In this post I would like to explain what is a unit test. In the first moment it seems to be redundant and useless. For now there are a lot articles, posts, books in an internet about testing, TDD etc. Everyone knows what “UT” is. Well, maybe not everyone. And sometimes it happens that developers in one team have different testing approaches and there are significant discrepancies between them. Unfortunately, often after looking into the code, we find out that no one knows or did not want to know where the border between the unit test and the module test is. Therefore, I will give my definition and then I will use it to answer most popular questions asked during unit test development.
My definition of unit test
The test is unitary (and only if) when the implementation used from the production code comes exclusively from the implementation of the tested unit. The purpose of the unit test is to check the Tested Unit interface behavior correctness.
Of course, this is my definition, written from my subjective point of view. It is important that I assume in it that we know what the test itself is. To clarify this definition, let’s ask ourselves a few questions and try to answer them.
Member of tested unit is an object – should I stub or mock it?
No. This object is a class’ member, created by tested unit, it is invisible from an interface perspective, so we include that object’s source files to unit test build system.
Tested Unit’s method returns object of type X. Should I stub or mock it?
It depends on what created returned object. If it is created by the Tested Unit (or Tested Unit member) answer is: no. If returned object is only processed after injection to Tested Unit, then we should mock it and check only the call on that mock.
I pass to Tested Unit methodless object, how to mock or stub that?
We do mock or stub methodless classed or structures. Of course if the class has simple elements like a constructor, which only assign initial members’ values let’s treat it like simple object.
An Object is not injected to Tested Unit, but I need change it outside or check calls on it.

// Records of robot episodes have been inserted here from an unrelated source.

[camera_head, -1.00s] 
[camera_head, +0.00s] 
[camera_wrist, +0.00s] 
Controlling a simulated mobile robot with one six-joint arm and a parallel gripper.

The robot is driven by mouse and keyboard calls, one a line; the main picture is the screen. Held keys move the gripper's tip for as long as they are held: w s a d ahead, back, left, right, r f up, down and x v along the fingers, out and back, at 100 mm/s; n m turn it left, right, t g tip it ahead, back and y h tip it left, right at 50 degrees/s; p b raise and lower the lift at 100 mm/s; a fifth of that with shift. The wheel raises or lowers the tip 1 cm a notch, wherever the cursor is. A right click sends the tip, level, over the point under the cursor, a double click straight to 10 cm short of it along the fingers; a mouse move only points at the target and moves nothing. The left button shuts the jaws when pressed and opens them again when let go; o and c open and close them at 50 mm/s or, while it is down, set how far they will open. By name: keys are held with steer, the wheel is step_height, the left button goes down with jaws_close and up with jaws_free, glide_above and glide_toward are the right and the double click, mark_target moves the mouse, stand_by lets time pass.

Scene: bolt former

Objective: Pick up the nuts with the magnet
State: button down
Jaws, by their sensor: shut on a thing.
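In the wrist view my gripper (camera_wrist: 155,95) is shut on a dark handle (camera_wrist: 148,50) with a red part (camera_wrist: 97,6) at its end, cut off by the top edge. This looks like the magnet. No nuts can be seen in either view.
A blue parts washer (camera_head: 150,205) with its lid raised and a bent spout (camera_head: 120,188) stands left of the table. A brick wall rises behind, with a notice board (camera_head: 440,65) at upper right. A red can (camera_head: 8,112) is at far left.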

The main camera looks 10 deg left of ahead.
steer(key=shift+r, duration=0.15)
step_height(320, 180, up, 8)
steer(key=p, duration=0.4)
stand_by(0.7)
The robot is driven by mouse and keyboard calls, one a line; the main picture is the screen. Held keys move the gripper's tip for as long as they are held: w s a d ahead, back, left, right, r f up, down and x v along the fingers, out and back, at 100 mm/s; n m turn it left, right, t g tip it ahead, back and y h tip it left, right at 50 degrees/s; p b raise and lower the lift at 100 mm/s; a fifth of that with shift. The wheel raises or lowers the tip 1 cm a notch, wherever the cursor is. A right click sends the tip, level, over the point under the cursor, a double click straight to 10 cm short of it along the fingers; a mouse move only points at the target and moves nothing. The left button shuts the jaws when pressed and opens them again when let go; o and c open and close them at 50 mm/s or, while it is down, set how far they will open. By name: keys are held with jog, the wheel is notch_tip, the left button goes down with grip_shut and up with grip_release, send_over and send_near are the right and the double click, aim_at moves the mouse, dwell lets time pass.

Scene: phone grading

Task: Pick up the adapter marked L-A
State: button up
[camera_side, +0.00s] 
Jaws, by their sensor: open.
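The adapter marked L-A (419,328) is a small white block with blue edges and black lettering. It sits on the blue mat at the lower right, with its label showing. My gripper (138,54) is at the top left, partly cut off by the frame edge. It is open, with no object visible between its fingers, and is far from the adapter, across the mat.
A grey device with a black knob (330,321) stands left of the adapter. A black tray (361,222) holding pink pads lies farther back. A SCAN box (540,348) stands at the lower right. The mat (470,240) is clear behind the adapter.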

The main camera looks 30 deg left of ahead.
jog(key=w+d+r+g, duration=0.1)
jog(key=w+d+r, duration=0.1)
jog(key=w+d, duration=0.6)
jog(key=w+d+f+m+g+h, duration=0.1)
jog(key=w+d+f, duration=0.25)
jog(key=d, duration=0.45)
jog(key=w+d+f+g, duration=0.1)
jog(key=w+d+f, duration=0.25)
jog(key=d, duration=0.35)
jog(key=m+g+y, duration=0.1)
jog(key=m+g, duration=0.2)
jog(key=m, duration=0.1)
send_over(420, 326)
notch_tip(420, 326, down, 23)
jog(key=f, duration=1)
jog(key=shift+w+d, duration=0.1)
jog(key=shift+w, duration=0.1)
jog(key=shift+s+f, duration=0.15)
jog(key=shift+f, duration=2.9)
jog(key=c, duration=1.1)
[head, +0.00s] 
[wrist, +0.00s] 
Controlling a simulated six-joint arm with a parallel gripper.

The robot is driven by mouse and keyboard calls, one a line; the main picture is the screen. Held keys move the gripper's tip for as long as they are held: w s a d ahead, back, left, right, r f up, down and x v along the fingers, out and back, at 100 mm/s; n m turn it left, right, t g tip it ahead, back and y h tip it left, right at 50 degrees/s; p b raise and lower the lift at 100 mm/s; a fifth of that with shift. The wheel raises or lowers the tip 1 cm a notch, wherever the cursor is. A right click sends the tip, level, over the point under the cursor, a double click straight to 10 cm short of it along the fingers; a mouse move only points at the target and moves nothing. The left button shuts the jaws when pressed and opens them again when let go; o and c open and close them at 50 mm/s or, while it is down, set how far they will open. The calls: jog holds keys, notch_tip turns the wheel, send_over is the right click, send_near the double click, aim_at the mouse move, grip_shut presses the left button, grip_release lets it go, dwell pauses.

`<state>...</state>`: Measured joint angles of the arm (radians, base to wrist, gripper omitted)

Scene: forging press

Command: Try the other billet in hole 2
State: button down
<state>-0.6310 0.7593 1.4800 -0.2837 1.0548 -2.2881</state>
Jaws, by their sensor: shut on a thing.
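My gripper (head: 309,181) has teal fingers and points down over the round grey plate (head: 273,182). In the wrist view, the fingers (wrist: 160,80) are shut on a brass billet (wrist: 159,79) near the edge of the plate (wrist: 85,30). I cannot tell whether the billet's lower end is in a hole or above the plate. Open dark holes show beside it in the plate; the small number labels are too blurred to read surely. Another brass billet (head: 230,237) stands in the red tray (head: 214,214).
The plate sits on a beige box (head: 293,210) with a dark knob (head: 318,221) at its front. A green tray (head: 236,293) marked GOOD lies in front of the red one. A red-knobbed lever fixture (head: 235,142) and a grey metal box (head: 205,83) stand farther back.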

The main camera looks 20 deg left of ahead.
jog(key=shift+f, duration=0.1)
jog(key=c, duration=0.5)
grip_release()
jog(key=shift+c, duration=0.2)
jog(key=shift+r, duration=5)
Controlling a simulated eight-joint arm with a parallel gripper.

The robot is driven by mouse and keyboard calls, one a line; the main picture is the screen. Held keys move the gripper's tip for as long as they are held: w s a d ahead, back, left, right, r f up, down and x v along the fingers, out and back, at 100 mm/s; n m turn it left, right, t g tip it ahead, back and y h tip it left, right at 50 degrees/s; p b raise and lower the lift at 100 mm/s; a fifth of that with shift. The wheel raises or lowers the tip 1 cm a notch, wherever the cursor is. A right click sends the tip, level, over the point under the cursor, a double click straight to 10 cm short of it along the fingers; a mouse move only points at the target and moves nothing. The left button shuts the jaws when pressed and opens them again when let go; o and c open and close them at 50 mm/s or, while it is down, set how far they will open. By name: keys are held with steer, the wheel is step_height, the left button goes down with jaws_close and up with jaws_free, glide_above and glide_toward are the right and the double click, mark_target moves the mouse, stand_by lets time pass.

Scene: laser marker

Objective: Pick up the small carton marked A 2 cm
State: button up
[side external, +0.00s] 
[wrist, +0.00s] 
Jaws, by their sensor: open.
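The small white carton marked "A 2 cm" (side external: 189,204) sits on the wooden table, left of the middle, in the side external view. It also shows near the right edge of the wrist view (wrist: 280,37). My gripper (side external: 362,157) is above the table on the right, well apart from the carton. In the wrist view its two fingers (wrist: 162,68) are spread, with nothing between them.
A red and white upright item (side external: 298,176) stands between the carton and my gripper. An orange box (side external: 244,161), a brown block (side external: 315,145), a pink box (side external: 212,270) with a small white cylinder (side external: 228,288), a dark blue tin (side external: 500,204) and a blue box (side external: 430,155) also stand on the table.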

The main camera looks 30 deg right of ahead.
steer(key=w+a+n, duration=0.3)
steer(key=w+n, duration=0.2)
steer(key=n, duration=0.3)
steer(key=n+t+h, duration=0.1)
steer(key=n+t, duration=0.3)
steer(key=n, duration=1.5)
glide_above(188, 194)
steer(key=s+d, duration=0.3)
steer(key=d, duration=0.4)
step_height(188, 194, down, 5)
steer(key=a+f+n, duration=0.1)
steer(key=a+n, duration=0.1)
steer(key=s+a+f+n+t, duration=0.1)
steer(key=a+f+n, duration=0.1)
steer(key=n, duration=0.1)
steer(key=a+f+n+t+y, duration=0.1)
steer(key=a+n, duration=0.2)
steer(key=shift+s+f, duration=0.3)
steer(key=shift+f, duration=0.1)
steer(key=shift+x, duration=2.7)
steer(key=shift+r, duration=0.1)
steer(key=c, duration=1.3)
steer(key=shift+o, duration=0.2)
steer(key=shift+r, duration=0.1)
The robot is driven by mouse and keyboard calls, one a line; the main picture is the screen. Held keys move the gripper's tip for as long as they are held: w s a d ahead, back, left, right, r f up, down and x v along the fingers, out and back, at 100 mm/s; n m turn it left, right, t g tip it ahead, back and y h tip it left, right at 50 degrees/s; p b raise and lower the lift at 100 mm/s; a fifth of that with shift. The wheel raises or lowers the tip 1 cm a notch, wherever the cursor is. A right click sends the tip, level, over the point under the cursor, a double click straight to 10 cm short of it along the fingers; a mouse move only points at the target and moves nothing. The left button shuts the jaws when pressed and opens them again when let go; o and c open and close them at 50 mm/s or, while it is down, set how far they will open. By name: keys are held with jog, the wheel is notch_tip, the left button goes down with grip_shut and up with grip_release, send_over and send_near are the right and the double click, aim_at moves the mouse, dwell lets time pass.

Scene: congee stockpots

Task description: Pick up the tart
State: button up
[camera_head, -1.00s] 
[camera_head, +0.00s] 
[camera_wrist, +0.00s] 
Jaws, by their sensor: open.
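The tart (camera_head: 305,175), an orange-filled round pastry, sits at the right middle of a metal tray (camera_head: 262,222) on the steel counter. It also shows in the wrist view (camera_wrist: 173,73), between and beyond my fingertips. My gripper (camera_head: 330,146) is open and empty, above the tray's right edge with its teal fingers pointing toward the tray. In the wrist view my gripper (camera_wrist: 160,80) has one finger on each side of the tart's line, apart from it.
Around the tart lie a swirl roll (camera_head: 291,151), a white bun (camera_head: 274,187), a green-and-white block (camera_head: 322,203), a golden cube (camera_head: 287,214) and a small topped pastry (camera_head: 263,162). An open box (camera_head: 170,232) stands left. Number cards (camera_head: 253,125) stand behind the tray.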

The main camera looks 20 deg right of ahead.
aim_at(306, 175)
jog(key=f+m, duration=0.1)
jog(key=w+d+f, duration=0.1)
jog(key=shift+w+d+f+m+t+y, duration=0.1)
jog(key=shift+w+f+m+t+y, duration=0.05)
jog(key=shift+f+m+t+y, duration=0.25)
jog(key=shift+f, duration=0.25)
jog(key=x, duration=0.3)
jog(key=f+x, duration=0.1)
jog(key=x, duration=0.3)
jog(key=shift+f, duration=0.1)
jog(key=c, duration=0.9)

Should you mock it or not? Unit Test does not know anything about internal implementation. If we don’t inject it, how do we know that it is there? It smells like singleton or using global variables. You have to change your architecture and please don’t use antipatterns anymore. I encourage you to enter “singleton stack overflow” in the search engine. Search result titles themselves should give food for thought. We consider creating separate post about it. No singleton or global variables? So maybe you try to use white box approach? If yes, wait for our post about “Black box testing vs white box testing” 🙂
It is not possible…
I think you could find cases where it would be allowed to do otherwise than I wrote above. However, in most cases, where the code forces you to do differently than I wrote, it means one thing: you work with poorly designed code. What to do with this? Simple answer: refactoring. Don’t be lazy. The faster errors are fixed, the less resonance they have. The better the code is designed, the more pleasant it is to write it and the less the likelihood of errors in the application. Of course, most would answer me: we don’t have time to correct the code, the manager wants it for now. Another post can be dedicated to discussing this topic. And it’s long. This one is supposed to be short. Let’s leave this topic open.